Bu yerel yönetim seçimleri Erdoğan’ın çağrısı üzerine İstanbul ve Ankara’da yoğunlaşmıştı. Erdoğan, özel olarak İstanbul’u pilot bölge seçti ve 17 bakanıyla birlikte yoğunlaşmış bir kampanya sürdürdü. Tüm bunları yapmadaki esas nedeni İstanbul’un sermaye hacmi açısından büyük bir ‘’arpalık’’ olmasından ötürü değildi -ki bu da önemli bir faktördür. Esas neden, İmamoğlu’nun bir önceki İstanbul seçimlerinde Erdoğan’ı iki defa yenmesi -ikincisinde farkla yendi- ve hakim sınıflar arasında yükselen bir önder olarak gözükmesi durumuydu. Ve öyle görülüyor ki İmamoğlu -şayet her şey yolunda giderse- CHP’nin 2028 Cumhurbaşkanlığı seçimlerinin en güçlü adayı olarak görülüyor. İmamoğlu’nun ‘’hibrit Kemalizm’’ modeline uygun olması, muhafazakar gelenekten gelmesi ve siyasal İslamın ‘’ılımlı’’ kitleleri tarafından dahi hoş görülmesi, Kemalizmin kurucu değerlerine sadık kalıyor oluşu, her ne kadar Türk şovenizmin kurucu partisinin temsilcisi olsa dahi bariz bir Kürt düşmanlığı yapmıyor oluşu, şimdiden toplumun çeşitli kesimlerinden gerekli ‘’takdiri’’ toplamasını sağlamıştır.
Kürdistan ve kayyumlar
Dem Parti Türkiye/Kuzey Kürdistan genelinde seçimlere kendi partisiyle girdi. Bazı yerellerde ‘’kent uzlaşısı’’ yaptı bazı yerellerde ise ittifaklar oluşturdu. Fakat hedefinde esas olarak bir önceki seçimlerde ellerinden zorla alınan belediyeler vardı.

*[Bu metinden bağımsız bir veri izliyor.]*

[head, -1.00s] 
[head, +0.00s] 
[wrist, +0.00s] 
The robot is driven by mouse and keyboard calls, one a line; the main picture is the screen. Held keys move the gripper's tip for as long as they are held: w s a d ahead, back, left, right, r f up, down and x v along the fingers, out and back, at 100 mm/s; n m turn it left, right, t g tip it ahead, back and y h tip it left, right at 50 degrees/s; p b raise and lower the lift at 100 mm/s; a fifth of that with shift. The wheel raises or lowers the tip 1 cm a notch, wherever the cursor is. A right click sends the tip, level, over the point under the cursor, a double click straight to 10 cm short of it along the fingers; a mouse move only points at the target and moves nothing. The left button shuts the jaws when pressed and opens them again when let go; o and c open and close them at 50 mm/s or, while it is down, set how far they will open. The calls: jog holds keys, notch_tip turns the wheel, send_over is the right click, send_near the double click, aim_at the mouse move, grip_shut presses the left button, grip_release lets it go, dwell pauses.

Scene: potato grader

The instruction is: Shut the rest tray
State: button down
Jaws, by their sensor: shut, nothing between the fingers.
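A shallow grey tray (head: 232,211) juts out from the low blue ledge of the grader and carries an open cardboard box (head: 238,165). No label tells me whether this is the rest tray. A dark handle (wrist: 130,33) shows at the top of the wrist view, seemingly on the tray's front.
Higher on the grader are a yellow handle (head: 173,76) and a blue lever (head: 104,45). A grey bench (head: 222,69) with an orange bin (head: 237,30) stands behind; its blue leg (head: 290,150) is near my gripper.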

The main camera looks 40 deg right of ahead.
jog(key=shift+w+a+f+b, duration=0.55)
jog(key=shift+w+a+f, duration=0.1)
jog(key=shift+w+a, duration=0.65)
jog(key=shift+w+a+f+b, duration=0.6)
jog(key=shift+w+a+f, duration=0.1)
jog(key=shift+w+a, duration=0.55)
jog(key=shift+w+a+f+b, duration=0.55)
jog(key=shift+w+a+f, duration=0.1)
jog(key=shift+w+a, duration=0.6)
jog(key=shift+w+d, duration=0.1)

Kayyum belediyeciliği sadece bir siyasi partiye yönelik girişim değildi -objektif olarak böyle olsa bile. Kayyumlar temelde Kürt halkının bastırılması ve asimile edilmesinin bir parçası olarak hayata geçti. Sömürge valiliği gibi, Kürtleri temsil eden herkese ve her şeye yönelik büyük sindirme va baskı uygulandı. Binlerce Kürt siyasetçi tüm temel hakları gasp edilerek tutuklandı, çoğuna hiç kanıt gösterilmeden onlarca yıl cezalar yağdırıldı. Yine bölgede gençliğe yönelik özel ve hedeflenmiş takip, yıldırma ve sonucunda göçe zorlama siyaseti izlendi. Böylece Kürt siyasi hareketini yalnızlaştırmak ve siyasi etkisini kırmak hedeflendi. AKP kendine yakın ‘’fikir’’ kuruluşlarında kayyumlarla ‘’terörün beli kırılmıştır’’ diyerek, bölge halkının ‘’artık özgür’’ olduğunu ve dolayısıyla da DEM partiyle arasına mesafe koyduğu propagandasını yaptı. Böylece kendi kayyum politikasının ‘’yerinde’’ olduğu düşüncesini aşılıyordu.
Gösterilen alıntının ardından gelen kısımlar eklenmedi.